UK to Expand Financial Regulation to Crypto Assets and Stablecoins
On Dec. 15, the UK government announced plans to extend existing financial regulation to cover crypto companies, including crypto asset trading exchanges and stablecoin issuance. Under the legislation, digital assets, including bitcoin, other cryptocurrencies, exchanges, digital wallets, and potentially stablecoins, would fall within the regulatory remit of the Financial Conduct Authority, similar to other regulated financial products. The implementation of this policy is expected to begin in 2027. See official announcement here.
Spain Issues MiCA Compliance Guidance
On Dec. 15, the Comisión Nacional del Mercado de Valores (CNMV), Spain’s securities regulator, issued guidance detailing how crypto companies operating in Spain must comply with the EU’s Markets in Crypto-Asset Regulation (MiCA). The CNMV clarifies that all crypto asset service providers intending to operate after Dec. 30, 2025, must obtain MiCA authorization by that date.

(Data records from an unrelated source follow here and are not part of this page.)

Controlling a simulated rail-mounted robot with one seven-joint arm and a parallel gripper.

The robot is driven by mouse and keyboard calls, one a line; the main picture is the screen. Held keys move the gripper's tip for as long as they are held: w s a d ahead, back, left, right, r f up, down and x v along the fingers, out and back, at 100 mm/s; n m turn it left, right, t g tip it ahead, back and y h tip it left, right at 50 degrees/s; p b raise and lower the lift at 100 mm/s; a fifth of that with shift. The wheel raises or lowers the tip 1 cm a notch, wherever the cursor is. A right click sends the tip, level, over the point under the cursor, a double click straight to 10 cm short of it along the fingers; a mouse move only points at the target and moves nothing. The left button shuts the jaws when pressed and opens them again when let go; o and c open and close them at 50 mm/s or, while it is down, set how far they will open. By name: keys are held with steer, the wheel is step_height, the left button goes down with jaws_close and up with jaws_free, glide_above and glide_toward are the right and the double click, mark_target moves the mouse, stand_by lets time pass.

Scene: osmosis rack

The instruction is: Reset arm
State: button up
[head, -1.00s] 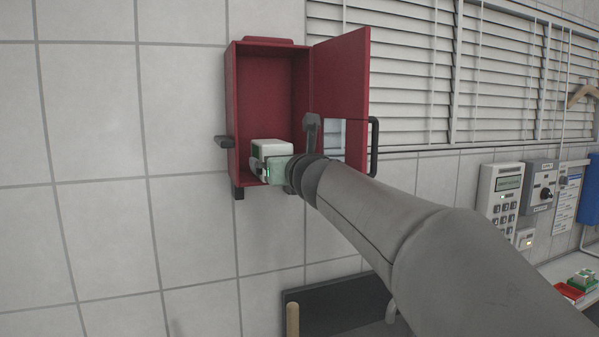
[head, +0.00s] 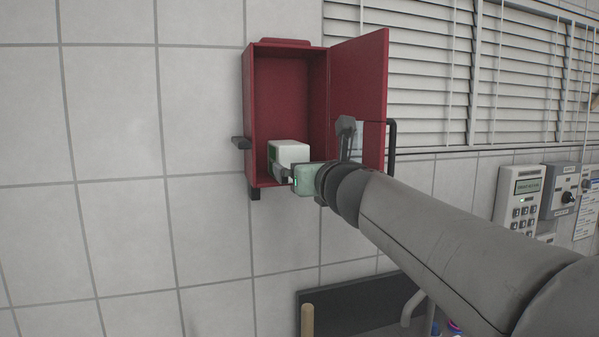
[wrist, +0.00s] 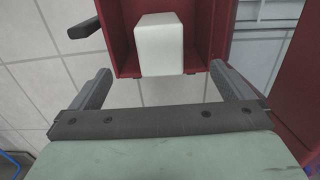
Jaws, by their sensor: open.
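My gripper (wrist: 160,88) is open and empty in the wrist view, its two fingers spread wide at the mouth of a red wall cabinet (wrist: 122,45). A white box (wrist: 160,43) sits inside the cabinet, ahead of the fingers and apart from them. In the head view my gripper (head: 282,172) is at the cabinet's lower opening, in front of the white box (head: 290,152). The box stands on the floor of the red cabinet (head: 285,85) and shows a green patch on its left side. Part of the box is hidden behind my gripper.
The cabinet's red door (head: 360,75) stands open to the right, with a dark handle (head: 391,147), close to my arm. Window blinds (head: 430,70) and a keypad device (head: 520,195) are further right. The tiled wall on the left is clear. A dark panel (head: 350,305) is below.

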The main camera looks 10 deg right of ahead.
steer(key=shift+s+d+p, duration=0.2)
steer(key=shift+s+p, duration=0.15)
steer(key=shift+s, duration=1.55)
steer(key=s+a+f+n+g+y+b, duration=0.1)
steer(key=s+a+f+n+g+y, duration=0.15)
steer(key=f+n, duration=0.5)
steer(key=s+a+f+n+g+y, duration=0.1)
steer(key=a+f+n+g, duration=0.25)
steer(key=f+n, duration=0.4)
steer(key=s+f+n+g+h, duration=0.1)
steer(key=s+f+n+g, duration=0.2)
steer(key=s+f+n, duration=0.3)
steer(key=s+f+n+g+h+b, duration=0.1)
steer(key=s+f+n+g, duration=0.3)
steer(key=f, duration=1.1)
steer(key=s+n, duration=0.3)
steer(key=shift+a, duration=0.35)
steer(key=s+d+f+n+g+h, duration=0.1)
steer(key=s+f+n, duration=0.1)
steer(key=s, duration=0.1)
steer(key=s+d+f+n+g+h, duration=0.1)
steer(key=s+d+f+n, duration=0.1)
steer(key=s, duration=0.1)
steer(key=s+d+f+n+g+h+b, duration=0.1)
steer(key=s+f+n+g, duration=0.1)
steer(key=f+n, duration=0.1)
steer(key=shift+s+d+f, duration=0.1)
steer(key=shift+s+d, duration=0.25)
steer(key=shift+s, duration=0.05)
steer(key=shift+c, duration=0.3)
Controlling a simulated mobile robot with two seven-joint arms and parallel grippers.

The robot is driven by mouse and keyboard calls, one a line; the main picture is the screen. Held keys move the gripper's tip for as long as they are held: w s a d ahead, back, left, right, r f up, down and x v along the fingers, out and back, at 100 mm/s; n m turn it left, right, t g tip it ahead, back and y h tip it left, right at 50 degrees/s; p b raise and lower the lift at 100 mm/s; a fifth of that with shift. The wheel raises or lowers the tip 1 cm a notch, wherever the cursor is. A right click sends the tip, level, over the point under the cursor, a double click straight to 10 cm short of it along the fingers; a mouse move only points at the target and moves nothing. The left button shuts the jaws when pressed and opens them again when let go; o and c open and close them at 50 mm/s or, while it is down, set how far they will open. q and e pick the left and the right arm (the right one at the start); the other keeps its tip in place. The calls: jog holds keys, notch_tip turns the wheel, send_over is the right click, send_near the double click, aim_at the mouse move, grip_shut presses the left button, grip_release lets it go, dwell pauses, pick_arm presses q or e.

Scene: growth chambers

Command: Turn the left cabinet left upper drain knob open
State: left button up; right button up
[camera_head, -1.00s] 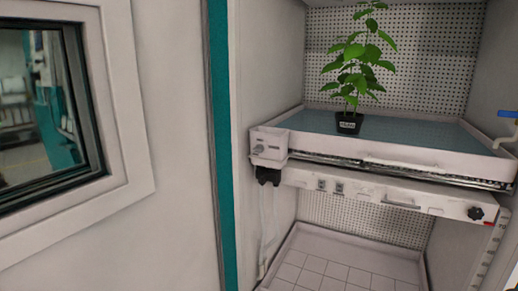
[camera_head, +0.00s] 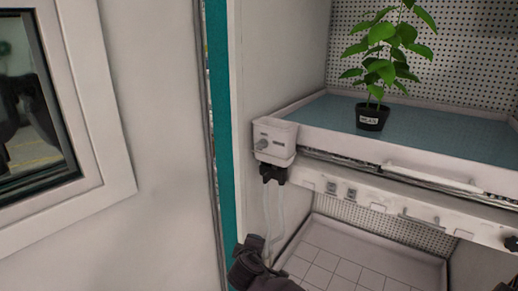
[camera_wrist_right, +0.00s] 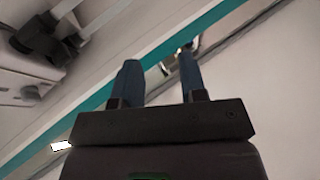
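A white box (camera_head: 275,140) with a small grey knob (camera_head: 262,144) sits at the left front corner of the upper tray. A black fitting (camera_head: 273,173) hangs under the box, with clear tubes below it. I cannot tell which of these is the drain knob. My right gripper (camera_head: 250,262) is dark, low in the head view, below and apart from the box. In the right wrist view its two fingers (camera_wrist_right: 158,72) are spread and empty. The box (camera_wrist_right: 28,88) and black fitting (camera_wrist_right: 38,42) lie at that view's left, beyond the fingertips. My left gripper is out of view.
The upper tray (camera_head: 420,145) holds a potted plant (camera_head: 372,116). A panel with switches and handles (camera_head: 390,203) runs below it. A tiled lower tray (camera_head: 345,275) lies underneath. A teal edge strip (camera_head: 220,120) and white wall stand left of the box.

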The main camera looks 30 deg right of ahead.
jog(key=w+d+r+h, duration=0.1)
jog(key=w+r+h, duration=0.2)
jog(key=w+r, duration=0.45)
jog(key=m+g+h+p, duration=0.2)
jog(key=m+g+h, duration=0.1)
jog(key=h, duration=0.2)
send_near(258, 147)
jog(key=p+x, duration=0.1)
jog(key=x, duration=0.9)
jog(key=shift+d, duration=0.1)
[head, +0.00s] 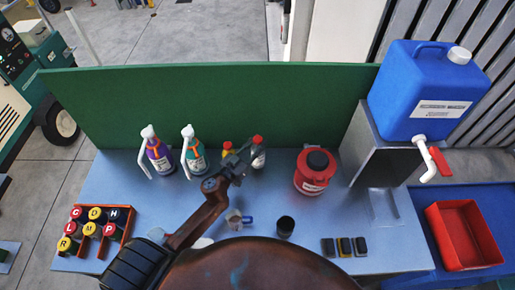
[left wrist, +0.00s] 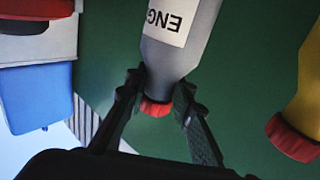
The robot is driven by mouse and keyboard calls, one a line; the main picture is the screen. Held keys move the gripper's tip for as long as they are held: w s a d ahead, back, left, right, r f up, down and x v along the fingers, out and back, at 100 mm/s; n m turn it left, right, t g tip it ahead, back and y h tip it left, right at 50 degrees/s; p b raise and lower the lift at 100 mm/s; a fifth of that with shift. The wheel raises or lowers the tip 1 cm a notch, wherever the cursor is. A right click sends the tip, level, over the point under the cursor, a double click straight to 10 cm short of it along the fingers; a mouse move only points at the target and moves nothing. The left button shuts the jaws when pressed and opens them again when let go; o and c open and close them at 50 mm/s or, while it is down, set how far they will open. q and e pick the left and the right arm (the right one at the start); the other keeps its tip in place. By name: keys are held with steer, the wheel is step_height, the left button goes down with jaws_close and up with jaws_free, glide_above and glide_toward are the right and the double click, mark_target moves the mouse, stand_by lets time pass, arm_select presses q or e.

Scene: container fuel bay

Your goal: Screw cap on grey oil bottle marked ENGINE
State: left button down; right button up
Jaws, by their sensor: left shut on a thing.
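The grey bottle (head: 259,160) stands at the back of the blue bench, near the green panel. In the left wrist view the grey bottle (left wrist: 183,48) appears upside down, with part of a white label reading "ENG". A red cap (left wrist: 156,107) sits at its neck; it also shows in the head view (head: 258,140). How tightly it is seated I cannot tell. My left gripper (head: 246,151) is at the top of this bottle. In the wrist view its fingers (left wrist: 158,88) lie on both sides of the cap and neck, shut on the cap. My right gripper is not in view.
A yellow bottle (head: 227,155) with a red cap stands close left of the grey one. Two spray bottles (head: 194,155) stand further left, a red can (head: 313,174) right. A dark cup (head: 285,227) and a rack of lettered caps (head: 126,240) are nearer. A blue canister (head: 420,90) stands right.

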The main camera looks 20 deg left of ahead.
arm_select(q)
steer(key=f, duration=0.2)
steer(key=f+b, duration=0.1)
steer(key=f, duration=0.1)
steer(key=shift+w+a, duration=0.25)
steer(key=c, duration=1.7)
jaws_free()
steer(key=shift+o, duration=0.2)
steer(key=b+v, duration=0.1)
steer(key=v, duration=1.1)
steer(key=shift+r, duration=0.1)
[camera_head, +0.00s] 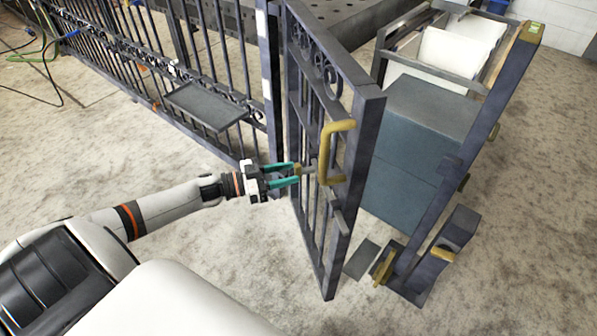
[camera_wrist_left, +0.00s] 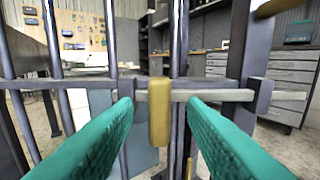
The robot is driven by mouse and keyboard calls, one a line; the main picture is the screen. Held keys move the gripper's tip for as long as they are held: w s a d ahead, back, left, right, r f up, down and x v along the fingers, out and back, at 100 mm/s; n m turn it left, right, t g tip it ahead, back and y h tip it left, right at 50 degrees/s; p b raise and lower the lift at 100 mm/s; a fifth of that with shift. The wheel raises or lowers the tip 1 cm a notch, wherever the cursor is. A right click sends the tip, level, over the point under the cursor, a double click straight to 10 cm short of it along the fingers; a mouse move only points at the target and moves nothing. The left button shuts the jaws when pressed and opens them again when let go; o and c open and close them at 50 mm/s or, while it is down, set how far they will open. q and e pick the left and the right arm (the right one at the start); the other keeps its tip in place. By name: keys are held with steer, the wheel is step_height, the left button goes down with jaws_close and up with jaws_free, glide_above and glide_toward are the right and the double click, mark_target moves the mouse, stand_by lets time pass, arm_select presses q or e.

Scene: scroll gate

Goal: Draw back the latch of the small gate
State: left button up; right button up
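The small gate (camera_head: 361,139) is a dark metal frame with bars and scrollwork, standing swung away from the post at right. A brass pull handle (camera_head: 334,151) is on its free edge. The latch is a grey horizontal bolt (camera_wrist_left: 220,95) with a brass knob (camera_wrist_left: 159,112); in the head view the knob is small beside the fingertips. My left gripper (camera_head: 296,174) reaches the gate from the left. Its teal fingers (camera_wrist_left: 160,125) are apart, one on each side of the knob, with gaps visible, so it is open. My right gripper is not in view.
A long barred fence (camera_head: 203,70) with a grey shelf plate (camera_head: 207,106) runs at the left. A post (camera_head: 457,160) with brass fittings stands at right, before blue-grey boxes (camera_head: 405,170).

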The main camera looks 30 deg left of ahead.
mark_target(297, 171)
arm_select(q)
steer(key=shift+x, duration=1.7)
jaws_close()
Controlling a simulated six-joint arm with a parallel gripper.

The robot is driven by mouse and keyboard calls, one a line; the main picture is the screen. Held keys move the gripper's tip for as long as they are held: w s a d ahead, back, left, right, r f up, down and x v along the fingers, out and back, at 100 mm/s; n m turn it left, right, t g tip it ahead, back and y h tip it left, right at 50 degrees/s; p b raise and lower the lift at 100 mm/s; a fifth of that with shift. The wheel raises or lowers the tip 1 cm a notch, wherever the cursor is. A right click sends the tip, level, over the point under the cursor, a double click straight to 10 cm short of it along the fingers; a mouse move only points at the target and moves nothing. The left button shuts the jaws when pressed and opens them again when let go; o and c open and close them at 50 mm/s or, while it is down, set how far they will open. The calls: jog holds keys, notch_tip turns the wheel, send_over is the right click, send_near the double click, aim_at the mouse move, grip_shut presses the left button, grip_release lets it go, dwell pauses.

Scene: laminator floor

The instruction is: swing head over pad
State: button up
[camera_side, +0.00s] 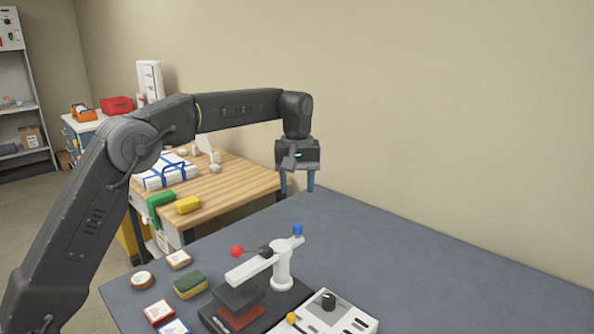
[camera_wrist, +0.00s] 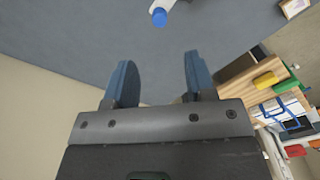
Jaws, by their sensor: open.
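A small press with a white swing arm (camera_side: 252,268) on a white post (camera_side: 283,268) stands on the blue-grey table. The dark flat head (camera_side: 238,298) hangs from the arm's front end. A reddish-brown pad (camera_side: 240,318) shows partly below it; I cannot tell how squarely the head lies over it. A red ball handle (camera_side: 237,251) sticks out beside the arm, and a blue knob (camera_side: 298,230) tops a lever near the post. My gripper (camera_side: 297,188) is open and empty, above and behind the press. The blue knob also shows ahead of the fingers in the wrist view (camera_wrist: 159,17).
A white control box (camera_side: 335,314) with a black dial sits right of the press. A sponge (camera_side: 190,285) and several small patches lie left of it. A wooden bench (camera_side: 235,190) stands behind. The table's right side is clear.

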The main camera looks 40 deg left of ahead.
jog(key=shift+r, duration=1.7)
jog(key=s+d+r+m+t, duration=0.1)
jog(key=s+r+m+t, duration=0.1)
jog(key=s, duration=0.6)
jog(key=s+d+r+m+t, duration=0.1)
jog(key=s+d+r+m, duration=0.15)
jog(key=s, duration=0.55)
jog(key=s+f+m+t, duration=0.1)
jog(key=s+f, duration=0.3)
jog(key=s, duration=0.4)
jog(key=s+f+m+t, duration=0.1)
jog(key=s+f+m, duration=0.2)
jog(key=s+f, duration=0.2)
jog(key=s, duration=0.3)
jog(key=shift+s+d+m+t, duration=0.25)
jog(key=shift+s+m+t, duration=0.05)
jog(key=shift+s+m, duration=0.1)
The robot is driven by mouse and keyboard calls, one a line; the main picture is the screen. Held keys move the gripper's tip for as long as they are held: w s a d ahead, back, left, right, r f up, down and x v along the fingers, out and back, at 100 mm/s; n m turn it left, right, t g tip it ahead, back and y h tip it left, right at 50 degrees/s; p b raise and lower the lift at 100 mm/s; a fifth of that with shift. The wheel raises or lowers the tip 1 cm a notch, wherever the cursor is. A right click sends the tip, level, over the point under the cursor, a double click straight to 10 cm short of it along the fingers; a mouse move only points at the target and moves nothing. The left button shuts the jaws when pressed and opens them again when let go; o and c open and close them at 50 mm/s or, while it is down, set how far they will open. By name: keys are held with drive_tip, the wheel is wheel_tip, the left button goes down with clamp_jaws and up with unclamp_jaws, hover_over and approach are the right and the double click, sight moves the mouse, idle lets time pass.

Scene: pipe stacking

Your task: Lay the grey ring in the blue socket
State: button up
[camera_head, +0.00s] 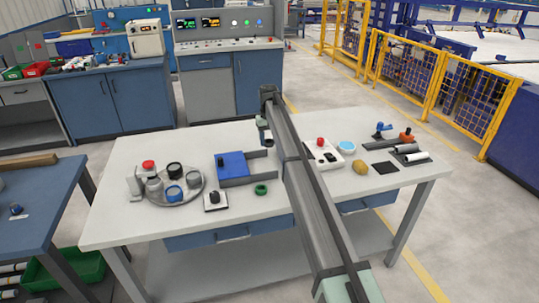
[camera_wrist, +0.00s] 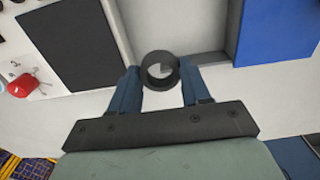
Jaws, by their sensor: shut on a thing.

Firms currently operating under Spain’s transitional registration regime will lose status unless they complete MiCA registration before the deadline. The guidance outlines the documentation, procedural steps, and day-to-day conduct requirements for MiCA compliance and clarifies that the rules will apply broadly, beyond traditional exchanges and custodians. The CNMV also reminded firms that MiCA establishes new obligations related to governance, disclosures, and conflict of interest controls. This move aligns with broader EU implementation trends as regulators across member states begin enforcing the framework ahead of full application in 2026. The guidance can be found here.